• _The problem_: Locate each line below that includes "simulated" and reproduce it.

[Records]
______________________________

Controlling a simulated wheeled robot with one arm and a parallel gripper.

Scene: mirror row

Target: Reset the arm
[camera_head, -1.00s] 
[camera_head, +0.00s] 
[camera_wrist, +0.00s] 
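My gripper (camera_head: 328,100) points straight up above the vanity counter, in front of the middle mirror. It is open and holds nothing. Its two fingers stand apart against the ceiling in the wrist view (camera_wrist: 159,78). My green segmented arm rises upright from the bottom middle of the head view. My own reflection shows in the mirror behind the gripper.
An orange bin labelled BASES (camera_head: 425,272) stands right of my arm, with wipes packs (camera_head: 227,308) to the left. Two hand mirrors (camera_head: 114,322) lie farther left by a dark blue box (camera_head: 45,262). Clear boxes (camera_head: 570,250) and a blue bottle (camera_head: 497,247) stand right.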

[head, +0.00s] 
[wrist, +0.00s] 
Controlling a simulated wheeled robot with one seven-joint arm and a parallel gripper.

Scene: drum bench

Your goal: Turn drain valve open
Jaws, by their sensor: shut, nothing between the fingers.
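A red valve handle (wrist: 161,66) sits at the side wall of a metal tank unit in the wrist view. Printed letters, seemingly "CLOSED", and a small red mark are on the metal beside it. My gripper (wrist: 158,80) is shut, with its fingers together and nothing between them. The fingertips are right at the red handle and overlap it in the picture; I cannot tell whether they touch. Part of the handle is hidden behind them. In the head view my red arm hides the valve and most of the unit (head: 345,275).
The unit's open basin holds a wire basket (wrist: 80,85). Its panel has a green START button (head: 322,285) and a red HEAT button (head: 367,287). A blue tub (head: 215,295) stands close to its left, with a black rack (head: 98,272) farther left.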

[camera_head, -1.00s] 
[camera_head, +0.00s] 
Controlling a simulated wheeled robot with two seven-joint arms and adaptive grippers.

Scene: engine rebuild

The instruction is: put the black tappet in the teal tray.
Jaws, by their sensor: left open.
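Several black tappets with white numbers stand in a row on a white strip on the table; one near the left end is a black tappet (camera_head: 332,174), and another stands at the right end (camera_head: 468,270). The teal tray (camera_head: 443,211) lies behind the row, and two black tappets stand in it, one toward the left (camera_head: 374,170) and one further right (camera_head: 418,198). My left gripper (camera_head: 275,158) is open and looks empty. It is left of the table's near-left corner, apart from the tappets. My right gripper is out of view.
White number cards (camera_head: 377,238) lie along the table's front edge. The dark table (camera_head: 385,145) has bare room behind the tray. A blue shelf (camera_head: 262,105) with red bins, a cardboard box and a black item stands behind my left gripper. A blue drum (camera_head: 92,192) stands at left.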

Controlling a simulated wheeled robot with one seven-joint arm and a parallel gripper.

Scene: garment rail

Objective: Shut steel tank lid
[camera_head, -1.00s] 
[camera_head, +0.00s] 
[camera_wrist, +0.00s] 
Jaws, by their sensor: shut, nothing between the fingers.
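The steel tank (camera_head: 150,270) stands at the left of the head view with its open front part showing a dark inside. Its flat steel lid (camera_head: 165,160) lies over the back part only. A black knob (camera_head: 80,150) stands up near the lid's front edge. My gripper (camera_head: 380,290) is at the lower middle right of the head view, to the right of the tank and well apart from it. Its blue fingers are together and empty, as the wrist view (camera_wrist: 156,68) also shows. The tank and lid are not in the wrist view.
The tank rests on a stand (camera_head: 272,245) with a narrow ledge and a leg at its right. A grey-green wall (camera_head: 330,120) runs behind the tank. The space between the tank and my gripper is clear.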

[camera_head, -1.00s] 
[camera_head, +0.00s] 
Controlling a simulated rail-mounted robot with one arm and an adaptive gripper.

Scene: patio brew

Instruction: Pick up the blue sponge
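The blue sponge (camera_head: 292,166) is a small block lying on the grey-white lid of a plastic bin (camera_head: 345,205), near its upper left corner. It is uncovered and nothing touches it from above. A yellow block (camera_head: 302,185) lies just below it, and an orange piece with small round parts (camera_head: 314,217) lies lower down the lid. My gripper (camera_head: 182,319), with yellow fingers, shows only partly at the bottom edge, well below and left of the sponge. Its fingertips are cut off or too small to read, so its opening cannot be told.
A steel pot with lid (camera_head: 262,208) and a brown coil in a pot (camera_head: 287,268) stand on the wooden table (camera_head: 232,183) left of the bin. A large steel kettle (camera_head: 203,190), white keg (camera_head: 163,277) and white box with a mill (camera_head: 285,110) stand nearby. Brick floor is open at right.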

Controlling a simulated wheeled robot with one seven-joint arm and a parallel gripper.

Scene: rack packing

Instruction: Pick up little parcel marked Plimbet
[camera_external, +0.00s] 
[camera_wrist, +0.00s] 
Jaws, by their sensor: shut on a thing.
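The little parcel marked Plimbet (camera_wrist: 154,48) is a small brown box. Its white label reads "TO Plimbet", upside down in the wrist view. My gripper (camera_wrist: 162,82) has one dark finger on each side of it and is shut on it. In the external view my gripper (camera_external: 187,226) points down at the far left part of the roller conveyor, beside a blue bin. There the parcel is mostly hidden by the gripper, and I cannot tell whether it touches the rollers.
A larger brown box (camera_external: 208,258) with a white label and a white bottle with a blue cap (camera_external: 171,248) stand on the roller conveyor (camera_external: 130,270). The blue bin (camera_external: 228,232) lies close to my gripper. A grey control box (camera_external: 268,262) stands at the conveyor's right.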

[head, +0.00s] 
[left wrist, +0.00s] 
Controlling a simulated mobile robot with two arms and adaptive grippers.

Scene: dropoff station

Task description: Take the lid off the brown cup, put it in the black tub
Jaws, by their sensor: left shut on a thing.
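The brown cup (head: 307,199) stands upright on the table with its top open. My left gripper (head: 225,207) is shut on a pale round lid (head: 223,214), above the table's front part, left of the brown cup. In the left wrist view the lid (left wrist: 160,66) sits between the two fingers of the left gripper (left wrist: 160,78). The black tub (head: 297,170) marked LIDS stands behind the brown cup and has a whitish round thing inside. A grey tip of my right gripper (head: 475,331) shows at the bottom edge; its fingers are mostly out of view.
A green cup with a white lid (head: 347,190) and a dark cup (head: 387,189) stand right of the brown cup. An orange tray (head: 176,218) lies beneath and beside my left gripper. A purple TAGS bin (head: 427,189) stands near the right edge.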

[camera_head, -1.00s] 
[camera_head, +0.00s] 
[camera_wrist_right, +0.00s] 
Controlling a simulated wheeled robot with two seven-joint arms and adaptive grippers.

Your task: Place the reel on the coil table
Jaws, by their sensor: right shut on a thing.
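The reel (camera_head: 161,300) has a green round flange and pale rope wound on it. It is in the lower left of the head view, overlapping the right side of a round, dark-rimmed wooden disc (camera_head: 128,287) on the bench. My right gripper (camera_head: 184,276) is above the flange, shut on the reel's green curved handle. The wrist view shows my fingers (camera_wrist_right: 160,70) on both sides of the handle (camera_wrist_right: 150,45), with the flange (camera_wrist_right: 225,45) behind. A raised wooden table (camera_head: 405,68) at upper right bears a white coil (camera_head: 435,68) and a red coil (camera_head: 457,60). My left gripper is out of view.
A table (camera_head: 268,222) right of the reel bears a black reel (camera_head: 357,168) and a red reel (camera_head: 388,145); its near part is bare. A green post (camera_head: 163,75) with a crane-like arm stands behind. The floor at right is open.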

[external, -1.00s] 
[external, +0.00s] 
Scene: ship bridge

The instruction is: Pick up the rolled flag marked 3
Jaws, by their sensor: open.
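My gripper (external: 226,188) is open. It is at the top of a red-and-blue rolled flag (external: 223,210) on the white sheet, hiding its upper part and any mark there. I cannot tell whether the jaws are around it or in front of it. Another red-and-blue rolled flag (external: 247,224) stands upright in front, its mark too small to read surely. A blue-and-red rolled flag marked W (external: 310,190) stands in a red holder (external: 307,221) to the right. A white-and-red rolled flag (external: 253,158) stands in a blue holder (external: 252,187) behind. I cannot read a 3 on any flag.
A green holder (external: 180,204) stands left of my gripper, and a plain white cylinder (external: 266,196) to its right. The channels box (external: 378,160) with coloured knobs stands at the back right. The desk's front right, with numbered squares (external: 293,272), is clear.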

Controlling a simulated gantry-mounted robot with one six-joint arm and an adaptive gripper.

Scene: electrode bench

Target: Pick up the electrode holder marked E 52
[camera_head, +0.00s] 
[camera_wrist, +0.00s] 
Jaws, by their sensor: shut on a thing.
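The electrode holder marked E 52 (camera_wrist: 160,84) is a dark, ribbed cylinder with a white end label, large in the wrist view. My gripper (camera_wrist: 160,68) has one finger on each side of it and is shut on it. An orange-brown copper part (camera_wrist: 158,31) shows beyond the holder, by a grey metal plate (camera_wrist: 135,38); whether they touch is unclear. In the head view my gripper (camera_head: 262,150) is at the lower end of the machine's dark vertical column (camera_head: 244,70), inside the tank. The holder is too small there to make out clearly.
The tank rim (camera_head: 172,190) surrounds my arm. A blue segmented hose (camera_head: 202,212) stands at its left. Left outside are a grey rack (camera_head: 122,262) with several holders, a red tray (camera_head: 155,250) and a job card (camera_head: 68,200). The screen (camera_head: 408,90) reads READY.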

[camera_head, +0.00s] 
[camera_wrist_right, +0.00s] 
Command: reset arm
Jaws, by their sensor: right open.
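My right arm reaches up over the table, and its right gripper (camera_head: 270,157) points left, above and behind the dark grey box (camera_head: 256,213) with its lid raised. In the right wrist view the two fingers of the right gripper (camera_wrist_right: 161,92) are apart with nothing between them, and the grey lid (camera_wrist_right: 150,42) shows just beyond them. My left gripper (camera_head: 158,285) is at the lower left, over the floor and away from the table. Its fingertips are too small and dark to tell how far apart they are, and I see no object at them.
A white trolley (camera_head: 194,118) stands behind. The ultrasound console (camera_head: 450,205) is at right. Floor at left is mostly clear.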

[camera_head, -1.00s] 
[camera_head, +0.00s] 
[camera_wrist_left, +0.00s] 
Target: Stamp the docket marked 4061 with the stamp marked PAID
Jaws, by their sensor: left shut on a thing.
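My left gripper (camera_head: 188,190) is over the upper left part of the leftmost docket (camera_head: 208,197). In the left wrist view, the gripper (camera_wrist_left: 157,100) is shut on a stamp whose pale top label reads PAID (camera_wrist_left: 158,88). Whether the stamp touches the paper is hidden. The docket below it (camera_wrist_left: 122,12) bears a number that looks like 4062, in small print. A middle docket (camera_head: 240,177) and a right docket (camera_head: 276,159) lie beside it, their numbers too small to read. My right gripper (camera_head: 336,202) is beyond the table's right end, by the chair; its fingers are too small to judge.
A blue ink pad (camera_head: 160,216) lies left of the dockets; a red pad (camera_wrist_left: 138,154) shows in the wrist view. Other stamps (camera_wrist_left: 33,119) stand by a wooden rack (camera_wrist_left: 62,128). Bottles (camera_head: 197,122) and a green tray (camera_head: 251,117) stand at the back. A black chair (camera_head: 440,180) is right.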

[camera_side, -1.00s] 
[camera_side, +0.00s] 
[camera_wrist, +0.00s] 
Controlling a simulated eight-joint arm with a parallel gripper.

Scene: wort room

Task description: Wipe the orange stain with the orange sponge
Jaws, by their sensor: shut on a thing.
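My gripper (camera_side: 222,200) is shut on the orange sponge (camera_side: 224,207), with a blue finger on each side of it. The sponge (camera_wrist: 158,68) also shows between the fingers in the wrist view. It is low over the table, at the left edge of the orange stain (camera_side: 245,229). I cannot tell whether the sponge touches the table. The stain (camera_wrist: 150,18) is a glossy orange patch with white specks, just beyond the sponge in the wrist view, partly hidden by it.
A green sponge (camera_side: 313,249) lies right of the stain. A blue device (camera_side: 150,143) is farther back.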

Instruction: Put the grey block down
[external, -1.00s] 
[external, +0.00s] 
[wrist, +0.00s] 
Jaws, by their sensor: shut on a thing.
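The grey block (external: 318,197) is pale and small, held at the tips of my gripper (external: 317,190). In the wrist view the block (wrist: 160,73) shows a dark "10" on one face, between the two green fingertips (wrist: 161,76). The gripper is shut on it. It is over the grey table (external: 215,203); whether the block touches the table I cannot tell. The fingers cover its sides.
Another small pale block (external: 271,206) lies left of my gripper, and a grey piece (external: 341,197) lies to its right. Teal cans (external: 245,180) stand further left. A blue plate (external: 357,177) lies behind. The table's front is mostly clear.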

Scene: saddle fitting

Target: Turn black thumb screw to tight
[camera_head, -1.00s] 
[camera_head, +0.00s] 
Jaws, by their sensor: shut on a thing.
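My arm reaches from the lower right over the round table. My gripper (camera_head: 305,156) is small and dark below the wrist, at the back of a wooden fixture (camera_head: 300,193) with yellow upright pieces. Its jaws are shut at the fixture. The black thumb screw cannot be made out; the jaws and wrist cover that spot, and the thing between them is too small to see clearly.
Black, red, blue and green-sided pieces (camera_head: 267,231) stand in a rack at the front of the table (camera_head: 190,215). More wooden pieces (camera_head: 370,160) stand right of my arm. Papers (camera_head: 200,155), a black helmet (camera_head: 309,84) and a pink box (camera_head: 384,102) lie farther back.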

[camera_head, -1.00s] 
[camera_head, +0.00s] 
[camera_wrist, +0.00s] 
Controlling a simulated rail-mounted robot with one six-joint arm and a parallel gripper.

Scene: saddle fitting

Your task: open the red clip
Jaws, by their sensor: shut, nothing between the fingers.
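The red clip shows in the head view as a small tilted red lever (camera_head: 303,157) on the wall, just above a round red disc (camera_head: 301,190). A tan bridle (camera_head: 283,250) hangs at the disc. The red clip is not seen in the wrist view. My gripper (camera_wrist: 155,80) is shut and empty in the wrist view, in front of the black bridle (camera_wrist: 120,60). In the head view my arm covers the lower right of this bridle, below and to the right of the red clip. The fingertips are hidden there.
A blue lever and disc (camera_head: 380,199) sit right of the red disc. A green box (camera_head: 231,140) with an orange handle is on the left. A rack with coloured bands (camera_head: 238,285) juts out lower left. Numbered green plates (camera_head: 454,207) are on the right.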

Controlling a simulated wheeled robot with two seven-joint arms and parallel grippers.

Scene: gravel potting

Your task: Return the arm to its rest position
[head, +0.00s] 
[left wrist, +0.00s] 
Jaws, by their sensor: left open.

______________________________

• _Right answer_:
Controlling a simulated wheeled robot with one arm and a parallel gripper.
Controlling a simulated wheeled robot with one seven-joint arm and a parallel gripper.
Controlling a simulated wheeled robot with two seven-joint arms and adaptive grippers.
Controlling a simulated wheeled robot with one seven-joint arm and a parallel gripper.
Controlling a simulated rail-mounted robot with one arm and an adaptive gripper.
Controlling a simulated wheeled robot with one seven-joint arm and a parallel gripper.
Controlling a simulated mobile robot with two arms and adaptive grippers.
Controlling a simulated wheeled robot with two seven-joint arms and adaptive grippers.
Controlling a simulated gantry-mounted robot with one six-joint arm and an adaptive gripper.
Controlling a simulated eight-joint arm with a parallel gripper.
Controlling a simulated rail-mounted robot with one six-joint arm and a parallel gripper.
Controlling a simulated wheeled robot with two seven-joint arms and parallel grippers.

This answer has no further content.